Sean Patrick Murray: To be honest, if you had asked me this 10 years ago, I would probably be too scared to even do this interview. I had it drilled into my head from a very young age that historically speaking, if you want to be a successful artist but happen to be gay, you hide it. I can remember sitting in a meeting with a potential agent back in NYC and after I made a comment about my boyfriend and I being excited to go away for the weekend, they responded they would 'keep that our little secret, for everyone's sake.'
It broke me, and I had an identity crisis for a very long time. What does it mean to be a gay man? How am I supposed to act? What is expected of me? How am I NOT supposed to act in front of my parents. But thankfully, time heals all.
Growing up, I didn't have movies like Dear, Simon, or artists like Troy Sivan. But thankfully, through the power of technology, more platforms are being created for artists to share their work. And more platforms means more LGBTQ+ voices. And not just gay white male voices. Trans Voices. Bisexual Voices. Lesbian Voices. Black, Asian, and Hispanic Voices. Now we have Creators like Ryan Murphy and Greg Berlanti. We have choreographers like Travis Wall. We have openly gay actors like Jesse Tyler Ferguson.
We have social media superstars like Tyler Oakley. They have helped paved the way and made it easier for only myself, but that young person who wants to share their voice as well.
What made you want to create a project like "Westside"?
I spent a lot of my life like a fish swimming upstream. Constantly fighting the rejection, gaining a little momentum, then taking 4 steps back. It's a constant push and pull that affects me to my core, and I think can resonate with anyone's own dreams. I went to NYU for acting, but out of creativity and survival, I started creating my own content. I created a webseries over 10 years ago about myself and a few friends living in NYC and going to NYU.
My now mentor, producing partner and best friend, Michael Flutie, discovered that video and brought me into his production company, Madwood Studios. He told me he believed in me, that I wasn't just an actor or a singer, but a producer. (I had no idea what producing was) But he said he would support my dreams, allow me audition on the side and teach me everything he knew about producing. 10 years later, Westside is a culmination of our shared struggle, passion and necessity to share our truths. I was always inspired by Sylvester Stallone and then Lena Dunham, creating an opportunity and then seizing it by inserting themselves. When Michael, Kevin Bartel (Exec Producer @ Love Productions) and myself came up with this concept, it was the perfect fit.
Some of your personal life is the focus of this series, were you afraid to put yourself out there?

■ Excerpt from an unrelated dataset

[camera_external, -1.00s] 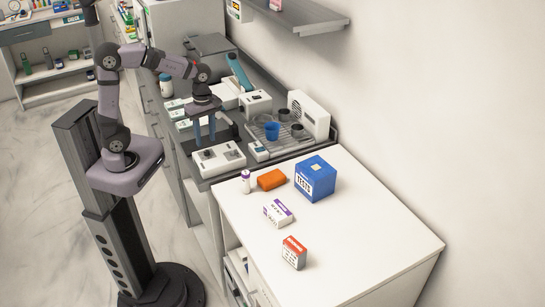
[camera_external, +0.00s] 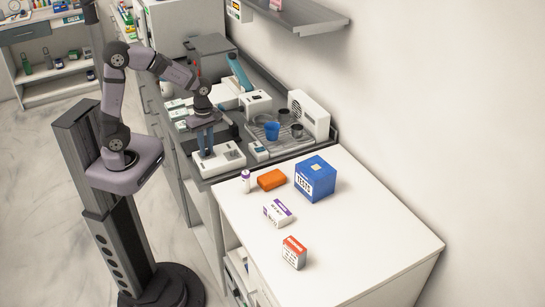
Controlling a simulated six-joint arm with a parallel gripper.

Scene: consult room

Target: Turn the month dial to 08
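A low white device (camera_external: 226,165) with dark details on its top sits at the near end of the grey counter; I take it to carry the month dial, but its markings are too small to read. My gripper (camera_external: 206,153) points down over the left part of this device, with its blue-grey fingertips at or just above its top. The fingers look close together. They hide the left top detail, so I cannot tell whether they are around a dial or touching it.
A grey tray with a blue cup (camera_external: 272,131) and dark cups stands right of the device, by a white machine (camera_external: 309,115). The nearer white counter (camera_external: 345,235) holds a blue box (camera_external: 315,179), an orange item (camera_external: 272,180), a small bottle (camera_external: 245,181) and two cartons.

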The only time I was nervous about putting myself out there was when it affected someone else...particularly speaking, my husband. I'm very protective of him, his feelings, and his own wants and needs. We ultimately allowed cameras to document my wedding in Episode 3 once we realized the message was not about "Andy and me", but about the reach in 190 countries that "two men who love each other deeply and are supported by their closest friends and family" would have on all those young kids who were struggling and being told they weren't accepted. If I could help one LGBTQ+ person from allowing my personal life into that day, then this show was a success.
How about some of the other artists’ personal lives?

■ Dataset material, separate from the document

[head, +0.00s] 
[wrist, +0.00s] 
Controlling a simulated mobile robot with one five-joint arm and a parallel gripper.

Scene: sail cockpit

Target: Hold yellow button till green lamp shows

We all made a pact. That the only way this show would be respected, was if we allowed our most raw and truthful selves to be documented. There truly was no script. There were no producers in our ear telling us what our storyline or "character" was. The show was about 9 artists putting on an original show in Los Angeles, and our incredible director James Carroll made sure to honor that story in the most authentic way.

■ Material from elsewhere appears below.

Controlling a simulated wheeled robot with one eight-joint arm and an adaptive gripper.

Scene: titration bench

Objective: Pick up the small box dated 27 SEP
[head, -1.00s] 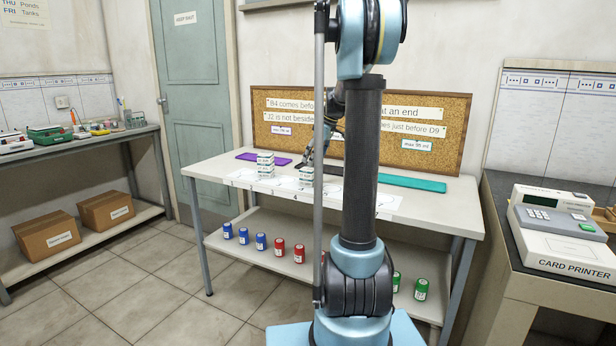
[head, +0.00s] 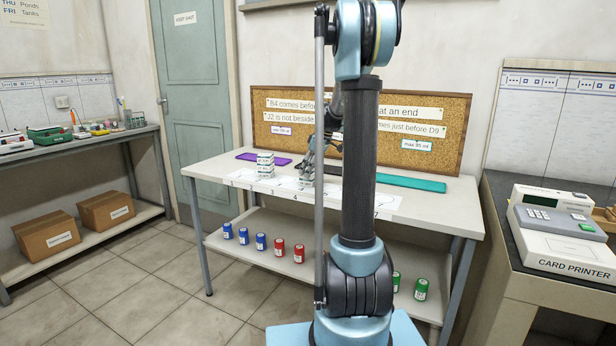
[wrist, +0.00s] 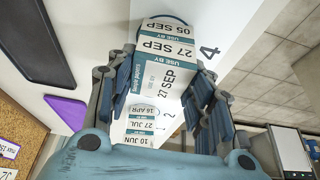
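The small box dated 27 SEP (wrist: 166,78) is white with a teal USE BY band. In the wrist view it lies between the fingers of my gripper (wrist: 163,98), on top of a box dated 05 SEP (wrist: 166,25). The fingers stand open along its two sides; any contact is hard to make out. In the head view my gripper (head: 309,158) covers much of this stack (head: 306,182) on the white table. A second stack (head: 265,165) stands to its left; the wrist view shows labels there reading 27 JUL (wrist: 130,128) and 10 JUN (wrist: 128,140).
A numbered white strip (head: 386,203) runs along the table front. A purple mat (head: 250,156) lies behind the left stack and a teal mat (head: 412,183) at the right. A corkboard (head: 455,130) stands at the back. Coloured jars (head: 261,241) stand on the shelf below.

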Why is music so important to you?
I learned to sing before I had to learn French in middle school, so it's my second language. In truth, it's universal. For me, music hits me at my core. It's something that I could never live without. It inspires me, it affects me, it challenges me. It makes me laugh, it makes me cry. It holds memories and creates new ones. Music is the passion and gift I feel has become a responsibility to harness and share with the rest of the world, in any capacity and any way. Music heals.
What is the most important thing you think people should come away with after watching “Westside”?
I hope people come away with feeling inspired. That they get off the couch (after bingeing all 8 episodes of course) and realize that anything is possible. That regardless of their passion or occupation, whether it be teaching or politics or a desk job, that they push themselves to be the best possible version of themselves. At the end of the day, this world has so much pain, so much tension. If we can distract people's minds from some of that for 8 hours of their life and make them feel something, then we've done our job. Netflix has done its job.
Will there be a follow-up to the series? Possibly a second season?
Do you have an in?! Can you put in a good word?!! But in all seriousness, Netflix, and particularly Jenn Levy and Brandon Riegg, have been so supportive by taking a huge swing, seeing the opportunity and trying something different, and giving us a platform to shout and sing our hearts from the rooftops. As long as we have a home at Netflix, I hope we can continue to share our songs and stories.
You can watch all episodes of 'Westside" now streaming on Netflix.